Assessing and selecting the board members
Fulfilment of the committee’s role of assessing and selecting the board members, should entail the following good practices:
- An analysis of the competences, skills and experience of the existing board members in order to better define the functions and aptitudes of the candidates filling the vacancies
- An analysis of the remaining board positions and, specifically, the maximum number of boards on which they can serve, in order to ensure they can discharge their duties effectively
- A definition of the profile and capabilities required before initiating each selection process
- Drawing up a template of the board’s competences that defines the aptitudes and skills of the candidates to the board and helps the committee to define the functions, competences, skills and experience that each vacant post needs
- A description of the reasons supporting the suitability of the candidate, indicating in each case the specific circumstances that were relevant in each decision
In addition, for the appointment, re-election and severance of independent board directors:
- Outsourcing the candidate search
- Enabling all board directors to put up names of possible candidates
- Requiring from the candidate a reasonable amount of information about their other activities and potential conflicts of interest that could affect them
- Informing the candidate, before proposing their appointment to the board, about what is expected of them (time dedication, participation, commitment)
- When making re-election proposals, bearing in mind the need to progressively renew the board
- Ensuring that any severance proposal affecting independent board members that the board is going to submit to the General Meeting originated in the committee itself
The guidelines also recommend that the appointment of the coordinating board member should be proposed by this committee.
The committee should prepare a succession plan for the Chair of the Board, the chief executive and the company’s most senior posts, in order to avoid or at least reduce uncertainties that could affect the institution. This plan must be reviewed regularly “to adapt it to the new needs and circumstances".
The committee should ensure that the remuneration policy for board members and senior management is clear, detailed, verifiable, based on objective criteria and consistent with the reality of the institution and its strategy.
The committee must review this policy every year to confirm that it is aligned with the institution’s situation and strategy, and also with market conditions, in order to evaluate whether it contributes to creating long term value and to appropriate supervision and management of risk.
It should also monitor whether executive directors’ and senior management’s contract conditions are being met and verify that they are consistent with current remuneration policies.
In addition, it must check that the remunerations policy is being properly applied, that unscheduled payments are not being made to board members and senior management; if the circumstances are such that the “malus” and “claw-back” clauses for recovering bonuses are applicable, it must recover the sums concerned.
The guidelines recommend that the committee be involved in the annual evaluation of the board of directors and its supporting management committees, so this body should have access to the results achieved and the action plans or recommendations that may be necessary to correct potential deficiencies detected or to improve how the organs of government work.

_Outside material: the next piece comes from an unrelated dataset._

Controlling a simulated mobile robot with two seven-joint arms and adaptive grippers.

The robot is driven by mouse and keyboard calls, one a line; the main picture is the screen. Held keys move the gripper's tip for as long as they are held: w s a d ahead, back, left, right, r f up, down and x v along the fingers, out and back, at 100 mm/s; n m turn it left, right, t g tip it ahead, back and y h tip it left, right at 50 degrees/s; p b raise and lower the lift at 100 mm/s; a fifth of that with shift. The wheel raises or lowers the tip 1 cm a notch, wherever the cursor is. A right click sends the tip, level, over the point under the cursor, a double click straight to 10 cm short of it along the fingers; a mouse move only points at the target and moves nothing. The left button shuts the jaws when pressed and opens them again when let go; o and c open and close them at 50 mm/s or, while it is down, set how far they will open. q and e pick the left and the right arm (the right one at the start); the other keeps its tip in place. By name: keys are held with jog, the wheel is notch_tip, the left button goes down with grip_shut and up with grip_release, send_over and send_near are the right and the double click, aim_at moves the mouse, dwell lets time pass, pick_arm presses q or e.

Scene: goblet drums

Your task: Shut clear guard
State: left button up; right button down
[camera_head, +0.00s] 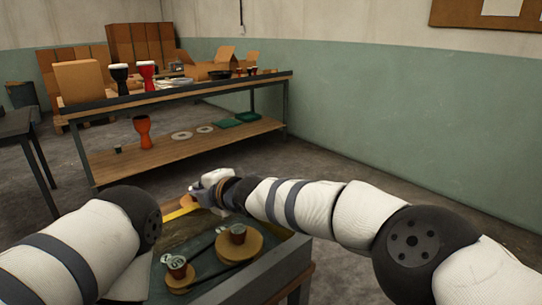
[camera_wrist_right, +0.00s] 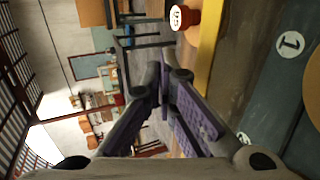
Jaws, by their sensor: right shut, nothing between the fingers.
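My right gripper (camera_head: 204,194) is over the far edge of the near workbench (camera_head: 285,262), close to a yellow bar (camera_head: 180,213). In the right wrist view its fingers (camera_wrist_right: 164,85) are shut with nothing between them, and the yellow bar (camera_wrist_right: 209,50) runs beside them on the right. I cannot make out a clear guard panel for certain in either view.
A long table (camera_head: 190,92) behind holds goblet drums, boxes and small parts, with a lower shelf (camera_head: 190,143). The right wrist view shows a red drum (camera_wrist_right: 185,17) near the yellow bar and a numbered dark surface (camera_wrist_right: 270,75). Open floor lies between bench and table.

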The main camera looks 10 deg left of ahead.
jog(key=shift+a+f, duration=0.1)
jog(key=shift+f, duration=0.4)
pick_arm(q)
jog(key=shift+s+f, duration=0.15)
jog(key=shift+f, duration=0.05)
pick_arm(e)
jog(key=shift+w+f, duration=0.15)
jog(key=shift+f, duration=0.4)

Should a board member resign their post before the end of their term, the committee should evaluate the information received from this individual and, if it feels it is right to do so, start a dialogue to find out why they took this decision, ensuring that the board makes these reasons public and that the annual corporate governance report contains an explanation.
As well as the committee’s core duties, the guidelines list other possible functions, consistent with current corporate governance trends:
- Involving the Chair of the committee, together with the coordinating board member, in the communication and contact with shareholders, institutional shareholders and proxy solicitors
- Review or verification of the information about the board’s remuneration that the company is required to disclose
- Review of the information within its area of responsibility that is posted on the institution’s website
- Participation in the possible updates of the board’s regulations as they concern its areas of competence
In any event, the guidelines make clear that the committee’s duties are not limited solely to the board members, but also concern the company secretary, senior management and, in general, those carrying out leadership roles under the direct oversight of the board, the executive committees or the chief executive officers.